Joby Aviation partners with NVIDIA to accelerate autonomous flight technology

Joby Aviation announced yesterday, October 28th, a collaboration with NVIDIA, marked by Joby's selection as the sole launch partner in the aviation sector for the new NVIDIA IGX Thor platform.

Powered by the NVIDIA Blackwell architecture, the industrial platform is designed to drive the next generation of AI physics applications. This exclusive collaboration will advance the development of Joby's autonomous flight technology, called Superpilot, on both military and civilian platforms.

Gregor Veble Mikić, Flight Research Leader at Joby, said: “The autonomous systems under development at Joby are poised to complement human intelligence, providing speed, precision, and endurance beyond what a person is capable of alone. To achieve this, an aircraft needs a powerful onboard computer capable of interpreting extraordinary amounts of information to make real-time decisions. By combining NVIDIA’s computing power with our world-class aircraft design, certification, and rigorous flight testing capabilities, we are enabling a new era of safety-prioritized autonomy in aviation.”

Joby is developing Superpilot to interact with the world through a continuum of autonomous functions. NVIDIA’s support for recognized functional safety standards on the IGX Thor platform allows Joby to move toward autonomy certification for short-term defense applications and long-term civilian applications, as the U.S. Federal Aviation Administration (FAA) enhances national airspace capabilities.

Integrating this level of advanced computing can transform operational safety and mission capability, enabling real-time onboard functionalities such as:

– Autonomous Mission Management: Allows the aircraft to determine, request, and follow optimal flight paths, adapt to changing weather conditions, air traffic control instructions, or unexpected events, with intuitive human-machine interaction to ensure mission success.

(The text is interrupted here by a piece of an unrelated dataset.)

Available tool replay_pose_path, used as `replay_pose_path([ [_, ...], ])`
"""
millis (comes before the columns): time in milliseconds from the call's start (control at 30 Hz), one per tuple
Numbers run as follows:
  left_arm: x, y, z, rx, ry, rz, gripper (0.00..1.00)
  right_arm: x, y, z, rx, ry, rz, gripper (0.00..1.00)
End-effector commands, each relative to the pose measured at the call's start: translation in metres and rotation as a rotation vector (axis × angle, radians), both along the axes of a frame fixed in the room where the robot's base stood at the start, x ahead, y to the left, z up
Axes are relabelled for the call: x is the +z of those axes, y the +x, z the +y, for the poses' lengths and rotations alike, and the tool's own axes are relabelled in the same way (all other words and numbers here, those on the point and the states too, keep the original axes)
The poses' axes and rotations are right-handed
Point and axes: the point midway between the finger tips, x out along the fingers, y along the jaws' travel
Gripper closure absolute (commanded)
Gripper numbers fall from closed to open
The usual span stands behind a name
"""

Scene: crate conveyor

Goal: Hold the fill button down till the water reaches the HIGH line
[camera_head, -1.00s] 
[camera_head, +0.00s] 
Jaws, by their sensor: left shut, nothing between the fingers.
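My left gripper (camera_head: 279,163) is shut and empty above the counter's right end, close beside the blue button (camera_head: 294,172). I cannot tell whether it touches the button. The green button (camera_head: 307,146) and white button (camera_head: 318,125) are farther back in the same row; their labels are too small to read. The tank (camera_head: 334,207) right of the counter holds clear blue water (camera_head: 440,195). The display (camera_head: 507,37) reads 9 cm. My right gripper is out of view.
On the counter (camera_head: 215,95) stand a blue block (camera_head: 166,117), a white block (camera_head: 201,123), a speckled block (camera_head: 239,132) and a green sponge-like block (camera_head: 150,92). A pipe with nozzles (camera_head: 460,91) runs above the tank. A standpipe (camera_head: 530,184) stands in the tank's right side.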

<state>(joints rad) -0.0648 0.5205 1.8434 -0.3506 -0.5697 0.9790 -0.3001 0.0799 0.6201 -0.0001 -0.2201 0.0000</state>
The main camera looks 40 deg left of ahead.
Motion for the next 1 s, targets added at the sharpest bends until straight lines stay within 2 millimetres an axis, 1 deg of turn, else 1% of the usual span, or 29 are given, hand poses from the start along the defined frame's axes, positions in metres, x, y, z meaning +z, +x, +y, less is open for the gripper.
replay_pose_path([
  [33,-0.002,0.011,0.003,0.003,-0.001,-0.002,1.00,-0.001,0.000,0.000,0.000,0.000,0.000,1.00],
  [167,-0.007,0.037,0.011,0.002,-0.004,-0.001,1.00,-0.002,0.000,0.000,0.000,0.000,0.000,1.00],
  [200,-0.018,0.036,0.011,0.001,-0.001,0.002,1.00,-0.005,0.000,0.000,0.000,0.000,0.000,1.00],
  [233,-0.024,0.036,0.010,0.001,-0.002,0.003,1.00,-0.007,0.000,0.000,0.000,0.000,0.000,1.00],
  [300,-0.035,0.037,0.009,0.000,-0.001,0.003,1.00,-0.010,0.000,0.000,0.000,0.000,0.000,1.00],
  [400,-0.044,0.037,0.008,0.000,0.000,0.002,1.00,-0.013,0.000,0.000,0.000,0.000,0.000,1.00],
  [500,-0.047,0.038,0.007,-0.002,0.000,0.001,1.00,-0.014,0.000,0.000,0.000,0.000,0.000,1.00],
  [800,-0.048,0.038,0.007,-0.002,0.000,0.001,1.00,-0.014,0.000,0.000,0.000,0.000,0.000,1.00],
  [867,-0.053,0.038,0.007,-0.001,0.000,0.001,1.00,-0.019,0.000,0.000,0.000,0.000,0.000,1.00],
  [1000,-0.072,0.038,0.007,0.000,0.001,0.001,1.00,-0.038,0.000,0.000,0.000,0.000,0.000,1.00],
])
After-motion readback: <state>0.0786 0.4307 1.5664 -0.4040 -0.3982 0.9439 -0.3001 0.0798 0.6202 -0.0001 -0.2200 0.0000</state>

– Radar Processing and Perception: Onboard computing processes high-speed data from radar, LiDAR, and vision sensors to achieve rich environmental awareness, precise object perception and location, navigating airspace safely in all conditions.

– Sensor Fusion: High-performance integrated processing combines data from a wide range of sensors to provide a reliable and accurate estimate of aircraft status and situational awareness in the most challenging environments.

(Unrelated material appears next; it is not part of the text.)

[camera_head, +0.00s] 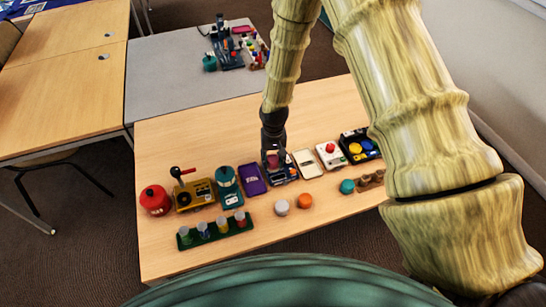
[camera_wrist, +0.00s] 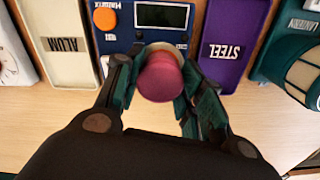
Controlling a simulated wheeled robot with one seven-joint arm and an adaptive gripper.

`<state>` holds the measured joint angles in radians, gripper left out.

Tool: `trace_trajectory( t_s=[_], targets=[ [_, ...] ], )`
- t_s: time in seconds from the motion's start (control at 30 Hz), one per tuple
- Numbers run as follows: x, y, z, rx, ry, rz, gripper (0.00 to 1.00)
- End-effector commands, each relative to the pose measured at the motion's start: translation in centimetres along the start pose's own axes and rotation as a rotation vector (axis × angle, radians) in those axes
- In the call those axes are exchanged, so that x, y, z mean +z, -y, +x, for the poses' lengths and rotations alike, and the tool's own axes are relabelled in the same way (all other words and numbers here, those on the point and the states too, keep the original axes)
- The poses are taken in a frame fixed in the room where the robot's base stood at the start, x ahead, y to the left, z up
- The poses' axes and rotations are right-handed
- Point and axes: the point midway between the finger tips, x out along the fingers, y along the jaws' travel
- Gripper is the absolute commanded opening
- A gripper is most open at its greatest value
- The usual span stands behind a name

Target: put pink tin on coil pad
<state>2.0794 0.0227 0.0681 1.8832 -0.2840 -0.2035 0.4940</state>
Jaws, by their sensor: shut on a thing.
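The pink tin (camera_wrist: 160,78) is between the fingers of my gripper (camera_wrist: 158,95) in the wrist view. It also shows in the head view (camera_head: 273,161), below the fingertips. My gripper is shut on it. A dark blue device (camera_wrist: 117,45) with a display and an orange button lies beyond the tin. A round beige pad, probably the coil pad (camera_wrist: 183,47), shows at the device's near edge, mostly hidden behind the tin. The tin overlaps the pad in the picture; I cannot tell whether they touch. The device stands in the middle of the table in the head view (camera_head: 289,174).
A purple STEEL tray (camera_wrist: 232,38) and a pale ALUM tray (camera_wrist: 62,50) flank the device. A teal lantern (camera_head: 228,185) stands beyond the purple tray. An orange puck (camera_head: 304,201) and a beige puck (camera_head: 282,207) lie in front.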

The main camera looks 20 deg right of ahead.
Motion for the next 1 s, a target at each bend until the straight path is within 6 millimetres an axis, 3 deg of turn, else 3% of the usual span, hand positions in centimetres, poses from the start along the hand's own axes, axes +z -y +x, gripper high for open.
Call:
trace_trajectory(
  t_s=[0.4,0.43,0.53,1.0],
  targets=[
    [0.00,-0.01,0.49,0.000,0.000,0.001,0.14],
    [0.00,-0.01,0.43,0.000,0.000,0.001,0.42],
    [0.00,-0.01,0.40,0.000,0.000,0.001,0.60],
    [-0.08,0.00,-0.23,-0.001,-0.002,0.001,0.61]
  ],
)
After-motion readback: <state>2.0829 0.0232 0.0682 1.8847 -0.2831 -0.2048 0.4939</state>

Integration also lays the groundwork for developing features that enhance operational awareness, reliability, and performance:

– Predictive System Health Monitoring: The aircraft will be able to refine models of its own functionality and reliability, predicting when system components may need attention and alerting crew members before the problem occurs.

– “Digital Twin” Modeling: With powerful and reliable computing capabilities, an aircraft can carry a “digital twin” model of itself and the world, gathering data from each flight to refine its fidelity. This information can then be integrated into mission control systems to optimize performance and efficiency.

Veble Mikić added: “Autonomous cars have demonstrated the ability to interpret large volumes of data to make split-second decisions. For an aircraft, the computing power required for autonomy is equally high, but it also needs to meet even more stringent design standards to achieve certification for operation in controlled airspace. In aviation, every calculation must be perfect, and every decision, infallible.”

Information from Joby Aviation